• _RECORDS_
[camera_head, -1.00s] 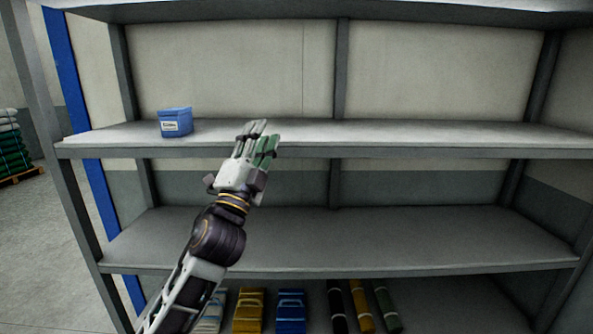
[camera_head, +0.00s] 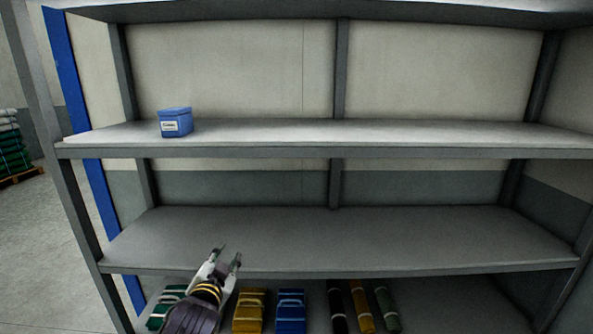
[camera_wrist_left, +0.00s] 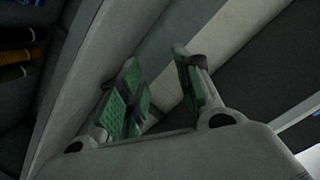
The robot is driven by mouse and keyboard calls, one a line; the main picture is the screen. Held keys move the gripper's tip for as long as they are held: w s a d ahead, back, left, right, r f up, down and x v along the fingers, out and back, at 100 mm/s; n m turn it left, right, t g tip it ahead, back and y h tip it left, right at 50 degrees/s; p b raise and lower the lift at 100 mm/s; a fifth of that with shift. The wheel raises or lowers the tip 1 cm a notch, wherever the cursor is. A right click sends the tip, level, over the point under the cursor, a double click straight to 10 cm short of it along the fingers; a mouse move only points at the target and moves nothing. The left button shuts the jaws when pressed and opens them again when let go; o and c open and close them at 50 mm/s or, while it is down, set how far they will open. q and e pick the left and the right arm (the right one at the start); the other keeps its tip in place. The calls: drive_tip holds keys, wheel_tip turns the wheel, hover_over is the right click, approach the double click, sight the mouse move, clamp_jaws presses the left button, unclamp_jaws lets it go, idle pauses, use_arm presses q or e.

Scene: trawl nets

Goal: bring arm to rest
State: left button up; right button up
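My left gripper (camera_head: 229,256) is low in the head view, in front of the front edge of the middle shelf (camera_head: 330,240). Its fingers are apart with nothing between them. In the left wrist view, the green-padded fingers of the left gripper (camera_wrist_left: 168,92) also stand apart and empty, with shelf parts behind. My left forearm comes up from the bottom edge of the head view. My right gripper is not in view.
A blue labelled box (camera_head: 175,122) stands at the left of the upper shelf (camera_head: 380,132). The bottom level holds a yellow bundle (camera_head: 249,311), a blue bundle (camera_head: 290,311), a green bundle (camera_head: 166,306) and several rolls (camera_head: 361,306). The middle shelf is bare.

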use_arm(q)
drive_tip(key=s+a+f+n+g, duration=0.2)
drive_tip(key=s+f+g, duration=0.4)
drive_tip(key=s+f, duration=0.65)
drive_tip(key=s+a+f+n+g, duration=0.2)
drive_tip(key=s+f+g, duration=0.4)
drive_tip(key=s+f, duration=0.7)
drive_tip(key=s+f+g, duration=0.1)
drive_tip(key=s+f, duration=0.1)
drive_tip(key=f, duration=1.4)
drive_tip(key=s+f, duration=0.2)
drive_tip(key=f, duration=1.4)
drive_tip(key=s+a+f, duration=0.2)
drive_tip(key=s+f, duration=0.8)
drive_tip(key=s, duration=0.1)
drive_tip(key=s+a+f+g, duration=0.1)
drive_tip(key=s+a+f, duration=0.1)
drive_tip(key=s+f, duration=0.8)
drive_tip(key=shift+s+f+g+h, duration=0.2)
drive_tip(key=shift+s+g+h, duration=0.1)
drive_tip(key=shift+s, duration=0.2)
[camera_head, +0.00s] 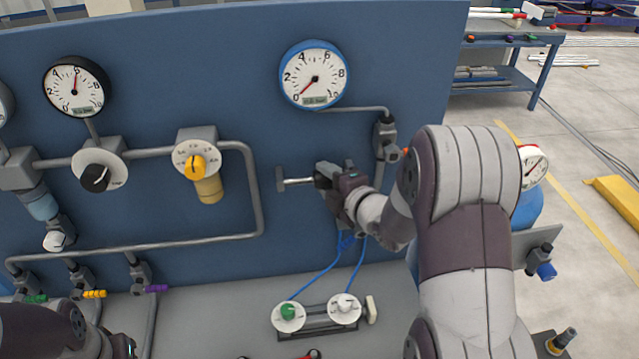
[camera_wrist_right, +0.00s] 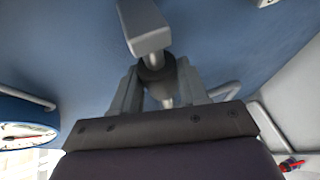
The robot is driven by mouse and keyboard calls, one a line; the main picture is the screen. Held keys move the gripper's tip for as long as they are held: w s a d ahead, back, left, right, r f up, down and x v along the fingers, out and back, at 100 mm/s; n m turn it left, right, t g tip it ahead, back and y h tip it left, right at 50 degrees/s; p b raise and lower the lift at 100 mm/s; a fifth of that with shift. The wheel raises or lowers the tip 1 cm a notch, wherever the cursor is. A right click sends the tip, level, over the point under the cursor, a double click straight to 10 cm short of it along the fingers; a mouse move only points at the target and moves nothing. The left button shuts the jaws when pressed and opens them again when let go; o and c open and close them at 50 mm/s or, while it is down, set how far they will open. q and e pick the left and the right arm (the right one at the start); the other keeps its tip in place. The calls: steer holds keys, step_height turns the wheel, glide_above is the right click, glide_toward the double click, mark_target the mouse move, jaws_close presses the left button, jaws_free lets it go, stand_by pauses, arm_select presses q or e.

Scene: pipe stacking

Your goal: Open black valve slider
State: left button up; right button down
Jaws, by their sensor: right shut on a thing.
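The valve slider is a light grey rod (camera_head: 299,181) with a flat grey end block (camera_head: 281,179), standing in front of the blue panel. In the right wrist view the end block (camera_wrist_right: 145,30) and a black collar (camera_wrist_right: 157,69) on the rod show. My right gripper (camera_head: 326,176) is at the rod's right end in the head view. Its fingers (camera_wrist_right: 155,85) are shut around the black collar. The gripper hides the right part of the slider in the head view. My left arm shows at the lower left; its fingers are out of the picture.
Gauges, such as the blue-rimmed one (camera_head: 314,75), a black knob (camera_head: 95,178), a yellow knob (camera_head: 196,167) and grey pipes (camera_head: 190,241) are on the panel. A two-knob unit (camera_head: 317,313) with blue hoses sits on the grey bench below.

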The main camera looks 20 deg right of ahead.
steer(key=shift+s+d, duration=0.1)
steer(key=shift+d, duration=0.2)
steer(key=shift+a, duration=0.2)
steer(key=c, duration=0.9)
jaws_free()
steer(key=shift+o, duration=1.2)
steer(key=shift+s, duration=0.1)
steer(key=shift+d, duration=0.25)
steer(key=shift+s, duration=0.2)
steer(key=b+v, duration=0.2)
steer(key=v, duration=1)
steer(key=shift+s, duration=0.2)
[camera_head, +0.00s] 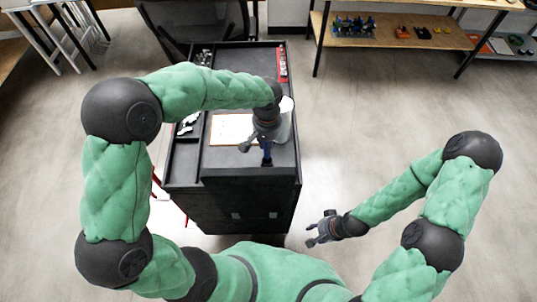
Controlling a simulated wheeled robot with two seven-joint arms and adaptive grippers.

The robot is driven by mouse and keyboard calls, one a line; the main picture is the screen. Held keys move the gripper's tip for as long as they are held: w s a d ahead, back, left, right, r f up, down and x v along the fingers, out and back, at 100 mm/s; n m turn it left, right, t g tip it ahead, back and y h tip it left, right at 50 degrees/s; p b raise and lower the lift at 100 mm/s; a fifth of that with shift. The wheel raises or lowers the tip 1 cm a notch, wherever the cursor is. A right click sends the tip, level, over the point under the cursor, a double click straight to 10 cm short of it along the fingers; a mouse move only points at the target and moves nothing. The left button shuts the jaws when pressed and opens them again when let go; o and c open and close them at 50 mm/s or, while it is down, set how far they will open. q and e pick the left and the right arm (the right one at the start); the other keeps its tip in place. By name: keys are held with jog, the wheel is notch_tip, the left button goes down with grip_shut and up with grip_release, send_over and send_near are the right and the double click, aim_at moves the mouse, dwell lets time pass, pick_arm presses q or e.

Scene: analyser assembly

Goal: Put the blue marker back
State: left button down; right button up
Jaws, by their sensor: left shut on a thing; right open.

• _EXERCISE OBJECTIVE_
Only the lines from the one that contains "Goal: Put the blue marker back" to the end of the entries above should be given again, exactly and in full.

• _IN RESPONSE_
Goal: Put the blue marker back
State: left button down; right button up
Jaws, by their sensor: left shut on a thing; right open.

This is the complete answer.